Wir beginnen mit den L-artigen Modellen, die über einer gegebenen Menge konstruiert werden. Um transitive Modelle zu erhalten, starten wir mit t. c.({ A }) anstelle von A:
Definition (die Klassenmodelle L(A))
Sei A eine Menge. Wir definieren rekursiv:
L0(A) | = t. c.({ A }) | |
Lα + 1(A) | = Def (Lα(A)) | für alle α ∈ On |
Lλ(A) | = ⋃α < λ Lα(A) | für alle Limesordinalzahlen λ |
Weiter setzen wir L(A) = ⋃α ∈ On Lα(A). 〈 Lα(A) | α ∈ On 〉 heißt die konstruktible Hierarchie über A, und L(A) heißt das konstruktible Universum über A. Eine Menge x heißt konstruktibel über A, falls x ∈ L(A) gilt.

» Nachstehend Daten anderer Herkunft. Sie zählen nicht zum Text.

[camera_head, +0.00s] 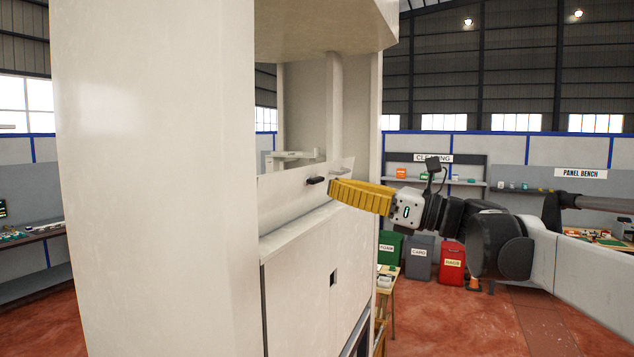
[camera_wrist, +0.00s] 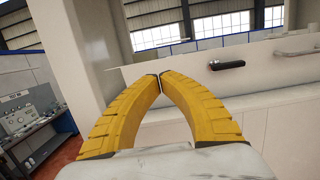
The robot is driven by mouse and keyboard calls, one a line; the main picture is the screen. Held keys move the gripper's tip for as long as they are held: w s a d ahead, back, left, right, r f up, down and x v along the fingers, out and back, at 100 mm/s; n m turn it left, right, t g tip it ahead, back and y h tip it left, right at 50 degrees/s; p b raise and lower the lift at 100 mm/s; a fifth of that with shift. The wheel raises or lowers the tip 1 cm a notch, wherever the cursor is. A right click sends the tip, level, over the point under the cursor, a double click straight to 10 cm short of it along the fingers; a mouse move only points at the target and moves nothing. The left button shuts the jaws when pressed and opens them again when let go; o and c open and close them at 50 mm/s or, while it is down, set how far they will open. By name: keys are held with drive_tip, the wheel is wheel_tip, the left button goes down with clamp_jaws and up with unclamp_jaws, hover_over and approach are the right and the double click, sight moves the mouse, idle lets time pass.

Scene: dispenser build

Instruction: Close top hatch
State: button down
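The top hatch (camera_head: 285,200) is an off-white panel on the front of the tall dispenser (camera_head: 155,180), above its lower doors. It leans outward a little at its upper edge, and an open bay shows behind and above it. A black handle (camera_head: 315,180) sticks out of its face; it also shows in the wrist view (camera_wrist: 227,65). My gripper (camera_head: 333,190) has yellow ribbed fingers that meet at the tips in the wrist view (camera_wrist: 160,78), with nothing between them. The tips are in front of the hatch, close beside the handle; I cannot tell whether they touch the panel.
The lower cabinet doors (camera_head: 310,285) are flat below the hatch. A dispenser post (camera_head: 368,110) stands at the bay's right side. A small wooden table (camera_head: 388,285) and green, grey and red bins (camera_head: 452,262) stand behind, at right. Red floor (camera_head: 480,325) is clear at the lower right.

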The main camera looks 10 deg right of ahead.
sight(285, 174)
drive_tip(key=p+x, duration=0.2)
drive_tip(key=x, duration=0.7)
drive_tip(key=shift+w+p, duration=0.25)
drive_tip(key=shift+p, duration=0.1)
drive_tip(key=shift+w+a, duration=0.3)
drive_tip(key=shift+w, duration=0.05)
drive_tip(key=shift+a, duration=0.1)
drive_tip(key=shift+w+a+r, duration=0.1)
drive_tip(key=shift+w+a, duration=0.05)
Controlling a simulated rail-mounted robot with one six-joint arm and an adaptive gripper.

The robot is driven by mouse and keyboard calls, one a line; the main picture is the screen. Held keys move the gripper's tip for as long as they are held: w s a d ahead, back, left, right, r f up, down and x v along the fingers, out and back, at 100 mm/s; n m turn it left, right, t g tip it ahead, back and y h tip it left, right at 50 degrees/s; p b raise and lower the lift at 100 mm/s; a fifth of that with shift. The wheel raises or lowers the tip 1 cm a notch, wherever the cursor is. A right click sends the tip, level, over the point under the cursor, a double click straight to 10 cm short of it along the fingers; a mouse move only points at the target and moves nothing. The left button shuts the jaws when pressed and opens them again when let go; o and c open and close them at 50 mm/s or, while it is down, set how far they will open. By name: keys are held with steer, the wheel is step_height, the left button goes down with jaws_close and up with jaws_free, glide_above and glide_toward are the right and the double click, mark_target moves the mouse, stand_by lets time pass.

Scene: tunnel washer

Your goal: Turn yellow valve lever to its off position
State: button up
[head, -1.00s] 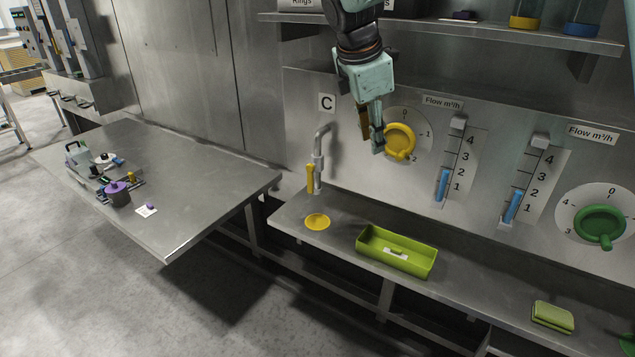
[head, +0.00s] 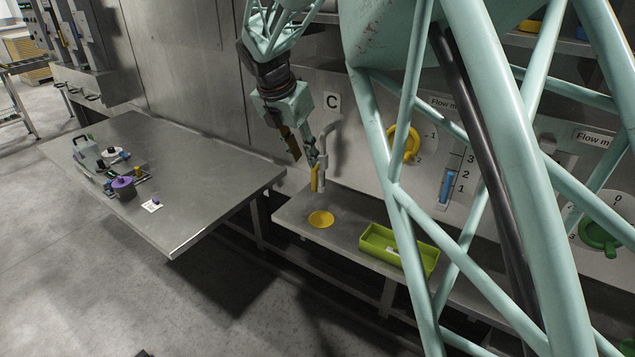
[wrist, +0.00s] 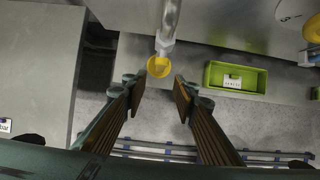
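A yellow round dish (head: 321,219) sits on the ledge below the pipe. A green tray (head: 372,247) is to its right. A yellow dial knob (head: 414,143) is on the wall, partly behind my arm. A steel table (head: 215,170) stands left.

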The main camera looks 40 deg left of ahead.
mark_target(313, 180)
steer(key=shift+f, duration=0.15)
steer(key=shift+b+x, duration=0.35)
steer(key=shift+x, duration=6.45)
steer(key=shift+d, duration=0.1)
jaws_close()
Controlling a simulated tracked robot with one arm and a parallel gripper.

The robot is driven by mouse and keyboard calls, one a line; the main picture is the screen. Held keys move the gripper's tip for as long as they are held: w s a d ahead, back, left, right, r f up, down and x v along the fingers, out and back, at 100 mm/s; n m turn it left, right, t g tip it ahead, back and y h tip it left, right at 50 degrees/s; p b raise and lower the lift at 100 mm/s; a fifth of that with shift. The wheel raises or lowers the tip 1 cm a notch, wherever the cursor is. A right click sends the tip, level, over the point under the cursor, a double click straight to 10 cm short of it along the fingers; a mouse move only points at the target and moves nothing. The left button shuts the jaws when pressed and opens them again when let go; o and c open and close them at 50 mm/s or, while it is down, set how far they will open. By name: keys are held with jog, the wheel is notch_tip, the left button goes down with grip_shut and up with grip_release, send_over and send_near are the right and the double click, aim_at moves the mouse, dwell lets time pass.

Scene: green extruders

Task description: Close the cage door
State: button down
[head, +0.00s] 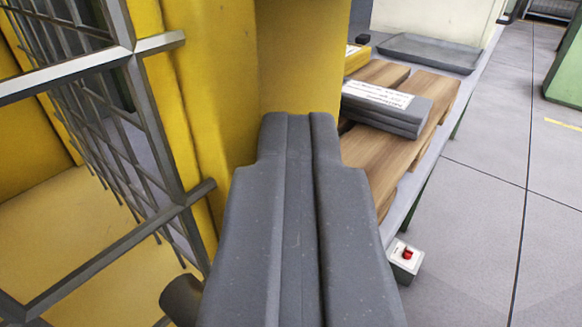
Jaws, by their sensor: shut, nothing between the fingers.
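The cage door (163,141), a grey metal frame with crossbars and wire mesh, fills the left of the head view. It stands at an angle beside a yellow post (205,105). Part of it runs out of the picture, and I cannot tell how far open it is. My gripper (298,122) is grey and shut, with nothing between its fingers. It reaches forward in the middle of the view, to the right of the door frame. Its tip overlaps the yellow surface in the picture; I cannot tell whether it touches.
Right of the yellow post is a bench with wooden boards (436,96), labelled grey blocks (415,120) and a dark tray (428,50). A white box with a red button (406,256) is at its near edge. Grey floor (500,150) lies clear at right, before a green machine (566,75).

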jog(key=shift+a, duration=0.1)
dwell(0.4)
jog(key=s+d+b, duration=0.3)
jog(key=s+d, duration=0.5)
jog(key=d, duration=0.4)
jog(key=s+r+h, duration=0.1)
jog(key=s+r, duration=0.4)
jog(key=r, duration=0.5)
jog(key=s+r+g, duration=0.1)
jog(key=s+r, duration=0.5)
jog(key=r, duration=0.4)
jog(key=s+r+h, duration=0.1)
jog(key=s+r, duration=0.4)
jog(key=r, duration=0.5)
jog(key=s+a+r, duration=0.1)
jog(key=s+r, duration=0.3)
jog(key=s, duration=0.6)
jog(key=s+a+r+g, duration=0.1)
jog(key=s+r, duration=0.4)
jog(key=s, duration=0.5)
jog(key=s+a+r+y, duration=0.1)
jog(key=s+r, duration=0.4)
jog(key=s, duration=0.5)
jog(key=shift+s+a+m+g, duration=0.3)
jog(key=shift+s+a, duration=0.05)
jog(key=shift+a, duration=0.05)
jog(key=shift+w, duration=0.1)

Aus unserem Kriterium für innere Modelle folgt leicht, dass für alle A die Klasse L(A) ein Modell von ZF ist. Dagegen können wir nicht mehr allgemein zeigen, dass in L(A) das Auswahlaxiom gilt. Ein Kandidat für einen solchen Fall ist das Modell L(ℝ), das alle reellen Zahlen des Universums enthält, dann aber nur noch die daraus konstruierbaren Mengen. Unter Annahme großer Kardinalzahlaxiome kann man zeigen, dass in L(ℝ) das Auswahlaxiom verletzt ist. Gilt umgekehrt V = L, so gilt natürlich L = L(ℝ).
Leicht zu sehen ist:
Satz (Charakterisierung von L(A))
Sei A eine Menge. Dann ist L(A) das kleinste innere Modell W von ZF mit A ∈ W.
Für die zweite Variante erweitern wir unseren Definierbarkeitsbegriff:
Definition (definierbar relativ zu A, DefA(w))

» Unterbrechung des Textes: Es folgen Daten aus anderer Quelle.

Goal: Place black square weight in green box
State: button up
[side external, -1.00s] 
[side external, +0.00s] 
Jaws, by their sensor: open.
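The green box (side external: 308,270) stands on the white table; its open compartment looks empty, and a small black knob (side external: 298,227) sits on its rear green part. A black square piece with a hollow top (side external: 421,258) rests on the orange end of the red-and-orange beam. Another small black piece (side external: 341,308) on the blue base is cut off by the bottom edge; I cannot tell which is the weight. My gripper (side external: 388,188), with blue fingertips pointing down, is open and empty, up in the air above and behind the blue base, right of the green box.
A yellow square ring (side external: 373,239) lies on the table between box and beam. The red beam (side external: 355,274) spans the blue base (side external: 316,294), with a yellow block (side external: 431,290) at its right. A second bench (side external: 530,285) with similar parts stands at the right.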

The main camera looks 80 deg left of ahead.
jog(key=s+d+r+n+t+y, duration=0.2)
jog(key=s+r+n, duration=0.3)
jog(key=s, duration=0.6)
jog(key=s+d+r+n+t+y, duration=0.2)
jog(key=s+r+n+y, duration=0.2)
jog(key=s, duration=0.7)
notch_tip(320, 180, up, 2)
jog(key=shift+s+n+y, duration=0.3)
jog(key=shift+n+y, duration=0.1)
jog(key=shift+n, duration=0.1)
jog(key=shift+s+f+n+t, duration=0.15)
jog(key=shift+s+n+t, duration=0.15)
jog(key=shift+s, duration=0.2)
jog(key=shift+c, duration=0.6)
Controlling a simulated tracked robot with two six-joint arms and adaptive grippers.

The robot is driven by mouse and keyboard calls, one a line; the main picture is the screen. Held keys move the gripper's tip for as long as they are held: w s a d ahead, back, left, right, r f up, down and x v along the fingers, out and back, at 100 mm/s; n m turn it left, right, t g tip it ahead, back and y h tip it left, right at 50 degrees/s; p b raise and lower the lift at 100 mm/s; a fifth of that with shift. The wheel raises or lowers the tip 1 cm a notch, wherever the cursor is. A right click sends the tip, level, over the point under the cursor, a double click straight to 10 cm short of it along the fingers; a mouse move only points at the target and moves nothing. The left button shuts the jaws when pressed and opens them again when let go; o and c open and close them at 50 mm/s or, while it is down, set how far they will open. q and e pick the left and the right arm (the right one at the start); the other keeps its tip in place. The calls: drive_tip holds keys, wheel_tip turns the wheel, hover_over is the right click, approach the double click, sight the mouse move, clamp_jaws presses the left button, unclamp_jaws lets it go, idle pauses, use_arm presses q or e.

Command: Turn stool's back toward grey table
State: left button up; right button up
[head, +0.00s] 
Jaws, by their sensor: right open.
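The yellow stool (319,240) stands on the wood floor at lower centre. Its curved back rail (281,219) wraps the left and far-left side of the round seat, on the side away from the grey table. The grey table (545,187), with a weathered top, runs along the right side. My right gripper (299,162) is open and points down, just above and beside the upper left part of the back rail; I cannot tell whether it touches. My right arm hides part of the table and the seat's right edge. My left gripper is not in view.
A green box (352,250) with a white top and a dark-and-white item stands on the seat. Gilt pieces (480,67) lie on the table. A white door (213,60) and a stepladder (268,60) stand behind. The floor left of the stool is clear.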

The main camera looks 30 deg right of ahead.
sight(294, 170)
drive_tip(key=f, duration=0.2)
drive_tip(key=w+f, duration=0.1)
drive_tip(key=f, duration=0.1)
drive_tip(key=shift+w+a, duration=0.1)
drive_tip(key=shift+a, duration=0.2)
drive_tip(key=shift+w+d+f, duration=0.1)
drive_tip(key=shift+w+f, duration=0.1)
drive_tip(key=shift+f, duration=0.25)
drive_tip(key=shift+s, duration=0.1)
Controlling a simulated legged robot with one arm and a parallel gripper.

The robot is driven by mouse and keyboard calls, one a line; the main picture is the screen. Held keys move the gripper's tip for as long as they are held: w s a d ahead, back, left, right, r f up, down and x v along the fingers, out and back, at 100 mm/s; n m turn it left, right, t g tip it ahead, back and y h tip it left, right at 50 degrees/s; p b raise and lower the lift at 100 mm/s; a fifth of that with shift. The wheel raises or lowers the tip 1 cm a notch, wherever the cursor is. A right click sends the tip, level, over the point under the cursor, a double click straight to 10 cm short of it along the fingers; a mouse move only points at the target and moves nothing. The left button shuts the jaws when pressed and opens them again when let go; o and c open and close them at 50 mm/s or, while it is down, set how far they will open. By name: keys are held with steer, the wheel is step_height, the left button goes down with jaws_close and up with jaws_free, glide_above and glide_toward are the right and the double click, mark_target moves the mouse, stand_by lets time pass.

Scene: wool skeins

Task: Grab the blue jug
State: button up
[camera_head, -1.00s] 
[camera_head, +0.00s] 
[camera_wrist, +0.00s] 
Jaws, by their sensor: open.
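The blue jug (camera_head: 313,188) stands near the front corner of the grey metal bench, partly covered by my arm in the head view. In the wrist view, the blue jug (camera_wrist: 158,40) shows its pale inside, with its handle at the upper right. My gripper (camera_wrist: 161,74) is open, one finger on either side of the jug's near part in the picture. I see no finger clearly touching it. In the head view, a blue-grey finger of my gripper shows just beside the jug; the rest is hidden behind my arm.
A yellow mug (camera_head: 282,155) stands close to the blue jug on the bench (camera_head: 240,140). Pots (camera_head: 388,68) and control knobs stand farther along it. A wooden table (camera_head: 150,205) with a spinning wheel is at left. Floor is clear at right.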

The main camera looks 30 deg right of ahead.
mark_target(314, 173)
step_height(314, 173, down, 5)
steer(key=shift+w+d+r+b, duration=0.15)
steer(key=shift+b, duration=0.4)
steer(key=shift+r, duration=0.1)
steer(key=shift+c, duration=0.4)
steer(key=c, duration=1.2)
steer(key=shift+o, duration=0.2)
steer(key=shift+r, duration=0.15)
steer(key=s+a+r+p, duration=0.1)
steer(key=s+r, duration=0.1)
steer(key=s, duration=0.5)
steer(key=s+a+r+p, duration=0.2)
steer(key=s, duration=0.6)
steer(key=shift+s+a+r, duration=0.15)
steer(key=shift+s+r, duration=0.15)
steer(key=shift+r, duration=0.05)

Sei A eine Klasse. Weiter sei w eine Menge. Ein x ⊆ w heißt definierbar relativ zu A über w, falls es eine Formel φ(u, v1, …, vn) in der um ein einstelliges Prädikat R erweiterten ∈ -Sprache gibt und p1, …, pn ∈ w existieren mit
x = { a ∈ w | 〈 w, ∈ |w, A ∩ w 〉 ⊨ φ[ a, p1, …, pn ] }.
Wir setzen wieder:
DefA(w) = { x ⊆ w | x ist definierbar über w relativ zu A }.

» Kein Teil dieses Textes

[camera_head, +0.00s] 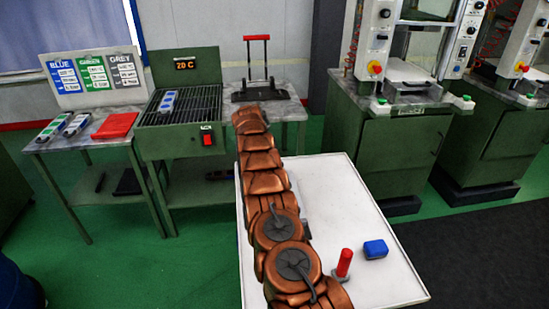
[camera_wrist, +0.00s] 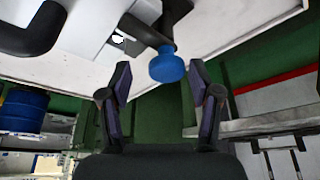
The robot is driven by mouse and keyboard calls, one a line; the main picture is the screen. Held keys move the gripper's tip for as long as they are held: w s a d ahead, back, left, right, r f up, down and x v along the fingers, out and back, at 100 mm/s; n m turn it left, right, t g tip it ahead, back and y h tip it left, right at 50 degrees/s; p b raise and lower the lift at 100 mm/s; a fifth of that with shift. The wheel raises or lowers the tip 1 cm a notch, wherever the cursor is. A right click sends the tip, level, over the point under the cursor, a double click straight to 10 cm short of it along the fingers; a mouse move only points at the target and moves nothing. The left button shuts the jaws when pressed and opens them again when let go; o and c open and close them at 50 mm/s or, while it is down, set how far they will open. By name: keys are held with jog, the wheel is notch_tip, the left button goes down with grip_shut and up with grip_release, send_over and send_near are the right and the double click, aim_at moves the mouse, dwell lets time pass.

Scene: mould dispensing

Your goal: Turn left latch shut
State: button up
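In the wrist view my gripper (camera_wrist: 160,78) is open, with a dark finger on each side. A blue round knob (camera_wrist: 168,66) on a dark stem shows just beyond and between the fingertips, nearer the right one. I see no clear contact with it. I cannot tell whether this knob belongs to the left latch, and no latch is clearly recognisable in either view. In the head view my copper arm reaches away over the white table and hides what is behind it; my gripper is not visible there.
The white table (camera_head: 385,285) carries a red-handled piece (camera_head: 343,262) and a blue block (camera_head: 375,249). A black stand with a red handle (camera_head: 257,38) is beyond my arm. A green grilled unit (camera_head: 182,135) stands left of it, green machines (camera_head: 395,145) right.

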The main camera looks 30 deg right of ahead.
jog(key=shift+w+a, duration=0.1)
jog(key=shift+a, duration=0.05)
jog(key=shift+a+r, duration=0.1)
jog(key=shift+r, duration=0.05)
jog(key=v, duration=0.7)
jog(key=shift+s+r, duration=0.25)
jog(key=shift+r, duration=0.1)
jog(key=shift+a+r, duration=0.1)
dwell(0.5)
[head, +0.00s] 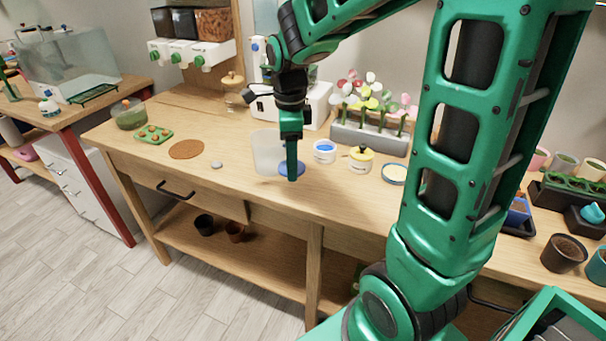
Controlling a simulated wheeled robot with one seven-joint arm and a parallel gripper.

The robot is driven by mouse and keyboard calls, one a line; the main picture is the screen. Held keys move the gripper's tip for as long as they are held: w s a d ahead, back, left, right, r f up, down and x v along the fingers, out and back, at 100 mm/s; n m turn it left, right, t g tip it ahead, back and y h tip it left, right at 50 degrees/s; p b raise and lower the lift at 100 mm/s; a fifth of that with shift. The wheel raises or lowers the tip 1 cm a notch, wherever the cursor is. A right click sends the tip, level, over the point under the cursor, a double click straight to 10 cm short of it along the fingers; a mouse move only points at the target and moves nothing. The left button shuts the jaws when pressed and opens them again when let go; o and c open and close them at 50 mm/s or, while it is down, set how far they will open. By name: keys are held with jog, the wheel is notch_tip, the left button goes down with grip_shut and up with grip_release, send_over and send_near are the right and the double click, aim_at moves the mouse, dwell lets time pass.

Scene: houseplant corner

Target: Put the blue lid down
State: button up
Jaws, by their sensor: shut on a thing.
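The blue lid (284,169) is a flat round disc low over the middle of the wooden workbench. My gripper (291,176) points down over it and is shut on it, hiding part of its middle. Whether the lid touches the bench top I cannot tell. A white pot with blue inside (324,152) stands just to the right of the lid, with no lid on it.
A translucent container (267,152) stands just left and behind my gripper. A yellow-lidded pot (361,158) and a shallow cream-filled dish (394,174) are to the right. A flower planter (370,137) is behind. A brown round mat (186,149) lies left; bench between is mostly clear.

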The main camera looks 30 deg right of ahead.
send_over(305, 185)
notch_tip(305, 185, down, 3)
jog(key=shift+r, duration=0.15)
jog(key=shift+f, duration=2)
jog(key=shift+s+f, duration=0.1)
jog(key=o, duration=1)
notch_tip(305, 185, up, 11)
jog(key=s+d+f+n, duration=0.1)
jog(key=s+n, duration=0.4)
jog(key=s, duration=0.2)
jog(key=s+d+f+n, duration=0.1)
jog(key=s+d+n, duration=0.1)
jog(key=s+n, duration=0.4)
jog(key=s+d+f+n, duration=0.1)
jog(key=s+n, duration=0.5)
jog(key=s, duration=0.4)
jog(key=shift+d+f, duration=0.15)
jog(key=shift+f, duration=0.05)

In den Formeln der erweiterten Sprache taucht das neue Prädikat R auf. Es wird im Modell 〈 w, A ∩ w 〉 durch die Menge A ∩ w interpretiert. Damit ist zum Beispiel
{ a ∈ w | 〈 w, A ∩ w 〉 ⊨ v ∈ R } = { a ∈ w | a ∈ A ∩ w } = A ∩ w ∈ DefA(w).
Die Definierbarkeit relativ zu A kann man wieder durch Gödel-Funktionen ausdrücken. Man erweitert die Liste F1, …, F10 hier einfach um eine neue Basisfunktion, nämlich um die Funktion F11 : V2 → V mit
F11(x, y) = x ∩ A.
Wie früher ist der Abschluss clA(x) einer Menge unter den Gödel-Funktionen definiert, wobei nun auch die Funktion F11 verwendet wird. Man zeigt wieder, dass für alle transitiven Mengen w gilt:
DefA(w) = clA(w ∪ { w }) ∩ ℘(w).
Alternativ kann man mit dem alten Gödel-Abschluss arbeiten, denn für alle w gilt
clA(w ∪ { w }) = cl(w ∪ { w } ∪ { w ∩ A }).
Wir definieren nun:
Definition (die Klassenmodelle L[ A ])
Sei A eine Klasse. Wir definieren rekursiv:
L0[ A ] | = A | |
Lα + 1[ A ] | = DefA(Lα[ A ]) | für alle α ∈ On |
Lλ[ A ] | = ⋃α < λ Lα[ A ] | für alle Limesordinalzahlen λ |
Wir setzen wieder L[ A ] = ⋃α ∈ On Lα[ A ]. 〈 Lα[ A ] | α ∈ On 〉 heißt die konstruktible Hierarchie relativ zu A, und L[ A ] heißt das konstruktible Universum relativ zu A. Eine Menge x heißt konstruktibel relativ zu A, falls x ∈ L[ A ] gilt.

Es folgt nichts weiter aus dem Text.